The 75th St. CIP is the single largest project to be undertaken through CREATE, encompassing roadways and train tracks in the Ashburn, Englewood, Auburn Gresham and West Chatham neighborhoods which today intertwine and intersect creating passenger rail, freight rail and road traffic delays. The goal of the project is the separation of the rail lines from each other and from the roadways they intersect.
Touhy Avenue Multi-Modal Safety and Capacity Improvement Project
This project will add capacity on a stretch of road with traffic volumes that already exceed its design. Yet this is much more than a road project: the Touhy improvement will enhance national freight railroad operations by building a grade separation at the Union Pacific (UP) rail crossing, UP’s 2nd busiest line in the region.
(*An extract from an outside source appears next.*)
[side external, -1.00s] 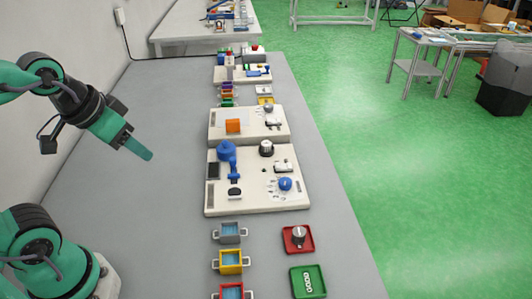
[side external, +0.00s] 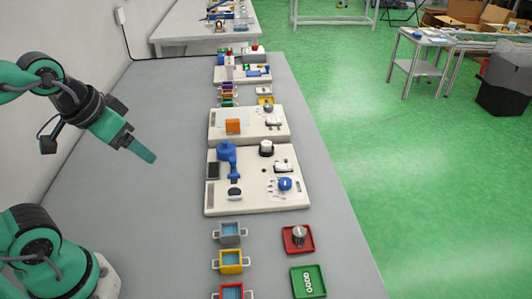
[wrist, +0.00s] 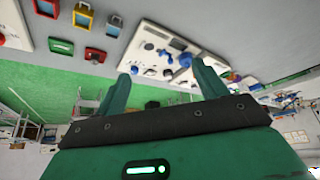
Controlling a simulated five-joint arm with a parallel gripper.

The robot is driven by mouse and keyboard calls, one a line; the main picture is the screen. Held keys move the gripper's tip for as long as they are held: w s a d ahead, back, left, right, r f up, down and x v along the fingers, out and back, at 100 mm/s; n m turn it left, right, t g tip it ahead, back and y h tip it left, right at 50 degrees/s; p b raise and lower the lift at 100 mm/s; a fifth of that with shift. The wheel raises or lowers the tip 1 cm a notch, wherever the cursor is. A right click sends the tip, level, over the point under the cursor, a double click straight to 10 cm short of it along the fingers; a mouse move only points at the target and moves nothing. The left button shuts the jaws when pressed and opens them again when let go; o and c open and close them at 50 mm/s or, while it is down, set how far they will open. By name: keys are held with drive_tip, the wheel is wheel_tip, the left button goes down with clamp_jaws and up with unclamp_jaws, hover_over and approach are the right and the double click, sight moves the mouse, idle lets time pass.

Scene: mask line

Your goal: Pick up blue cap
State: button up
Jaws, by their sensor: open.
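On the near white board (side external: 260,204) there is a round blue part (side external: 226,150) at its far left, with a blue lever-like piece (side external: 234,174) below it. A smaller blue knob (side external: 285,184) sits near the board's right side. I cannot tell for sure which of these is the blue cap. Blue parts (wrist: 185,60) also show on the board in the wrist view. My gripper (side external: 152,157) hangs above the grey table, left of the board and apart from everything. In the wrist view its two fingers (wrist: 161,70) are spread with nothing between them.
Grey, yellow and red handled bins (side external: 230,262) stand in front of the board. A red tray (side external: 306,247) and a green tray (side external: 296,283) lie to their right. A second white board (side external: 262,137) stands behind. The grey table (side external: 165,200) is clear left of the boards.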

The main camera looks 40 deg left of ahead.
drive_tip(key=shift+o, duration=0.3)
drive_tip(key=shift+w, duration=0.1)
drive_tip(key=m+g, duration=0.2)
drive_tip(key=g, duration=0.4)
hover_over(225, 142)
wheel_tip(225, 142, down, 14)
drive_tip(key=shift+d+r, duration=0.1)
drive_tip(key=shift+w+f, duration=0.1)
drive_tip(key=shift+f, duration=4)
It will facilitate growth in air travel and shipping by improving access to O’Hare International Airport, the 4th busiest passenger and 16th cargo airport in the world. Finally, it will address the needs of pedestrians, bicyclists and transit riders by adding much-needed sidewalks, transit signal priority and bus shelters. It will improve Pace Suburban Bus service along Route 223, which provides 62 weekday trips, and 22 and 19 trips on Saturdays and Sundays/holidays between the Rosemont station and Elk Grove Village's Industrial Park, the largest manufacturing district in the United States. In sum, the Touhy Project corrects existing mobility and safety deficits that will be further taxed by expected job creation and traffic increases in the densest job center in Cook County outside of downtown Chicago.
South Suburban Truck Routes
The County’s commitment to rebuild deteriorated county and municipal roads in Alsip, Harvey, Phoenix, Riverdale and South Holland has played a significant role in business retentions and expansions. Cook County has secured federal and state funding and contributed motor fuel tax revenue to improve truck routes in these industrial districts. This $20 million public investment supports businesses that employ 1,170 workers, are investing $62 million in their facilities, and expect to add 420 new jobs.Sterling Lumber
Truck route improvements led by Cook County in the Southland are already improving the economic prospects of businesses located in the most distressed communities. The partnership between Cook County and Sterling Lumber on the $1.5 million rebuild of 151st Street has led to impressive outcomes:
- Retained a business with 112 employees that had outgrown its Blue Island headquarters;
- Created 60 net new jobs;
- 60% of new employees were unemployed at time of hire;
- Sterling Lumber occupied a 67-acre Brownfield property that had been vacant for five years;
- This $1.5M public investment leveraged $15M in private investment.
In an effort to expand transportation choices for all users, Cook County contributed $2.26 million toward viaduct rehabilitation on The 606. The 606 converted the former Bloomingdale Line into a trail and park system. The improved non-motorized connectivity allows residents to walk and bike on this new regional trail.
Skokie Valley Bridge over Lake Cook Road
Cook County is collaborating with Lake County to design and construct a multi-use bridge over Lake Cook Road. This $1.2 million project provides a safe way for bicyclists and pedestrians to cross the heavily-trafficked Lake Cook Road while also serving as an important component to completing the regional Skokie Valley Trail that will provide continuous non-motorized access from Lake County into the City of Chicago. Cook County is committed to working with local governments on the North Shore to implement projects that further the completion of this regional trail.
Vollmer Road Viaduct
Cook County in partnership with the Village of Olympia Fields and with an appropriation of Surface Transportation Program (STP) funds by South Suburban Mayors and Managers Association is advancing the preliminary engineering for the redesign and reconstruction of the Vollmer Road viaduct and corridor. Trucks are often trapped at the juncture of Vollmer Road and the Canadian National Railroad, because the viaduct clearance does not accommodate the typical 13-13 ½ foot height of today’s trucks. Although height restrictions are posted, truckers regularly miss them and create a traffic blockage at this point because the 2-lane road is too narrow to allow them to turn around. The reconstruction will not only eliminate a freight bottleneck in the south suburbs but will spur additional economic growth for these communities. Additionally, this improvement will provide safe passage for pedestrians and bicyclists where no accommodation exists today.